In what has become a popular tradition at the annual Adobe MAX show, Adobe showed off several sneak previews of in-development technologies that may make their way to future versions of Photoshop, Premiere Pro, Illustrator, and more. For example, Character Animator, which recently came out of beta, was unveiled during a previous MAX show. While all of the projects are interesting in their own right as examples of cutting-edge software tech, a few stand out for photographers and video editors.
Powered by the Adobe Sensei AI engine, Project Scribbler can take a black and white photograph and automatically colorize it with surprisingly realistic results. The program was trained on tens of thousands of images to be able to recognize facial features of a monochrome image and appropriately apply correct colors to different regions of a face, from the hair to the skin to the lips and teeth.
Although Project Scribbler is currently limited to faces — it can’t colorize full-body portraits — it is not limited to photos; it can colorize sketches, as well. In a live demonstration, Adobe showed how it can help an artist ideate a character or do a quick mockup to show a client before diving in and finishing the color by hand.
Sensei was definitely a running theme at MAX this year, and two additional projects are using it to provide a much more robust alternative to Photoshop’s Content Aware Fill option for removing and replacing objects in a scene. Project Scene Stitch draws on deep learning and semantic cues to replace a photo’s foreground with one built from Adobe Stock images, while Project Deep Fill applies similar technology to replace smaller objects within an image. Deep Fill can also reshape objects based on user input, which Adobe demonstrated by sketching a heart line beneath a rock arch which caused the arch to conform to the shape of the sketch.
For video editors, Project Cloak is essentially Content Aware Fill applied to video. It automatically removes objects from a video shot without the user needing to clone out the object on a frame-by-frame basis, and it does it in a way that is much more accurate that per-frame editing.
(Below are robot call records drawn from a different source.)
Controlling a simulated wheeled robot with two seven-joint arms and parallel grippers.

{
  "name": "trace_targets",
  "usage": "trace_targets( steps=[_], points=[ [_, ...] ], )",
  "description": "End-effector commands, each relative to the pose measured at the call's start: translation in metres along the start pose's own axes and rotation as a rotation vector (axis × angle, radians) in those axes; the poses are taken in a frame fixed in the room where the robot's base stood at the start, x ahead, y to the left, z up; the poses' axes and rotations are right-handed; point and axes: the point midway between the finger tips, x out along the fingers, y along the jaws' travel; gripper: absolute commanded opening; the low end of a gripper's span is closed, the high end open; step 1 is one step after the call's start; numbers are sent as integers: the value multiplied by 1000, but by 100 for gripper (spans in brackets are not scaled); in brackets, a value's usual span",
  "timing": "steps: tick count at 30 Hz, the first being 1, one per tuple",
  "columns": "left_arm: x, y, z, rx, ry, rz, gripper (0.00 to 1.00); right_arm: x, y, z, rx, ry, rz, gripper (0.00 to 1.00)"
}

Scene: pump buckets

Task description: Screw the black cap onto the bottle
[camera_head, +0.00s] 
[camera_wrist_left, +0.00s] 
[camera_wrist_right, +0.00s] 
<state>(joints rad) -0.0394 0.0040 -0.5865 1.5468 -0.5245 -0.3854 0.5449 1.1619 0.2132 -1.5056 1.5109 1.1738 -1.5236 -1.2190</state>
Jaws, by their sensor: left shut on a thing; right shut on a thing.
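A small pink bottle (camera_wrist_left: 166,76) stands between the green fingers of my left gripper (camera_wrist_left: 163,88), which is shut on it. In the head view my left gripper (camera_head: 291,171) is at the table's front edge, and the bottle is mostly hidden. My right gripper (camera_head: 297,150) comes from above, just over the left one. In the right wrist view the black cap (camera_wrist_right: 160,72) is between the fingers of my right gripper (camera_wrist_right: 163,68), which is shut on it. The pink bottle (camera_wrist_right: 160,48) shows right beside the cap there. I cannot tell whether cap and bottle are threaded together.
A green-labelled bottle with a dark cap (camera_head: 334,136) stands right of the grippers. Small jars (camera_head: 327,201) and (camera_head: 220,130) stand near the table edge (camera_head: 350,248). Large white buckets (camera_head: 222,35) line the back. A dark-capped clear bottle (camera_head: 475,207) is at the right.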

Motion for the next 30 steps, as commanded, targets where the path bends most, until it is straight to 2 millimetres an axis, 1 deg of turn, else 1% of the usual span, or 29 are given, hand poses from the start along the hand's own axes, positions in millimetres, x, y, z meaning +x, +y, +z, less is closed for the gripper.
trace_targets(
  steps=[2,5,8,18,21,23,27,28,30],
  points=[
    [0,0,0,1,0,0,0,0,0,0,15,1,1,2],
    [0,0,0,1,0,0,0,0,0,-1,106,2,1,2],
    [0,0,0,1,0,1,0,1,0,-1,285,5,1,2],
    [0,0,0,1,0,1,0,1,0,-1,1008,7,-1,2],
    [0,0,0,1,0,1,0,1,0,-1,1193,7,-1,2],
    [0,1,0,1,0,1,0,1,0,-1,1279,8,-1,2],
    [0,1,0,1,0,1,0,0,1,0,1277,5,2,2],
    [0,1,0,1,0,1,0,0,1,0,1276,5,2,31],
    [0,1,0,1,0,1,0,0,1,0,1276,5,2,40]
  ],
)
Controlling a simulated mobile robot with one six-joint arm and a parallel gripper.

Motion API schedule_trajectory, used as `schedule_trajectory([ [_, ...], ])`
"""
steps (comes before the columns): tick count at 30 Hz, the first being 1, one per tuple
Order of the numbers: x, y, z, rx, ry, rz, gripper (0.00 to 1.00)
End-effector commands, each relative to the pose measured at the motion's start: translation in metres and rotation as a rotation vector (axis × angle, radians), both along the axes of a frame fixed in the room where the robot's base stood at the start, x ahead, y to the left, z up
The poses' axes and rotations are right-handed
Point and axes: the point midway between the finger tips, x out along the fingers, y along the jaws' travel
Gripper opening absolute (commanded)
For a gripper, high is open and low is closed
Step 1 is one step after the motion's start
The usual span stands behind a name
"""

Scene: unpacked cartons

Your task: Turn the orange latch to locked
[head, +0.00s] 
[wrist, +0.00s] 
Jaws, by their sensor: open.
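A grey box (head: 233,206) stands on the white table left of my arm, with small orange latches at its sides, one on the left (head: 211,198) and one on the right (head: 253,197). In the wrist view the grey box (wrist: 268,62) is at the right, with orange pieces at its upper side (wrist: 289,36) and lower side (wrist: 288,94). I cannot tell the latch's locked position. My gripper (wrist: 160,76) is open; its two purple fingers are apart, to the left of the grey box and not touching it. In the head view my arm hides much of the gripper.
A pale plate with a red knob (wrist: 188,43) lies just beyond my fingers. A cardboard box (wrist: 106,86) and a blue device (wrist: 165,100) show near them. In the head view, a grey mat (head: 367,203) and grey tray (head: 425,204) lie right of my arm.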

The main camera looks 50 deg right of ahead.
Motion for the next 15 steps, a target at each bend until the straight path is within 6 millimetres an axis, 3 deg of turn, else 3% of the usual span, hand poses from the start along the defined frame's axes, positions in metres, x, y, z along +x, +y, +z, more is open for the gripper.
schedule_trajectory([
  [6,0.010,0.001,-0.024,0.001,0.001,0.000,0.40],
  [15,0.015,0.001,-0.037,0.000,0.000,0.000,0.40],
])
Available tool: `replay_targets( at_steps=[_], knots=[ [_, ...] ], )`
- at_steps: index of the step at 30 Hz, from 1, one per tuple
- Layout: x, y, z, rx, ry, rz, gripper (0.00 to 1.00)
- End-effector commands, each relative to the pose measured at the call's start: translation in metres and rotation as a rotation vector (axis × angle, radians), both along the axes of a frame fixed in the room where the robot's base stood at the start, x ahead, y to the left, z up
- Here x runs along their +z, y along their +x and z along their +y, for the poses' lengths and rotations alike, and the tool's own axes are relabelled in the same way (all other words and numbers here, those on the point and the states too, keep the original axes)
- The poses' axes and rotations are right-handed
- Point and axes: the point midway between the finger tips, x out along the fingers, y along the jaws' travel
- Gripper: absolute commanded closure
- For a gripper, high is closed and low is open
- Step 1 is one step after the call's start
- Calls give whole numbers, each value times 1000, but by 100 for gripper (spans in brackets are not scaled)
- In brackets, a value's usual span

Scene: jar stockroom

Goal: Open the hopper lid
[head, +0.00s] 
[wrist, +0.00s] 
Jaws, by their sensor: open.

In a series of examples, Adobe demonstrated the impressive range Project cloak offers, from removing a lamppost to erasing two people from a shot where both the people and the camera were moving. If this technology makes it way into a shipping product (our guess is it would end up in After Effects), it would undoubtedly be a game changer for many editors.
For immersive video creators, Adobe also showed off two projects for working in 360-degree space. Project Sidewinder builds a depth map from stereoscopic 360 video which then creates a convincingly real three-dimensional effect and allows the viewer to change perspective beyond simply rotating, moving from side to side or up and down. When it comes to audio, Project SonicScape offers a visual way to see and reposition audio sources with the spherical space.
Adobe showed off 11 development projects in total that ran the gamut from photography and video to design and 3D modeling and even data visualization. As with past Adobe sneaks, none of the technology demonstrated at MAX is guaranteed to be incorporated into a commercially available product, but the projects do offer a very real look at what Adobe is looking into and the types of tools we can expect to see in the not-too-distant future.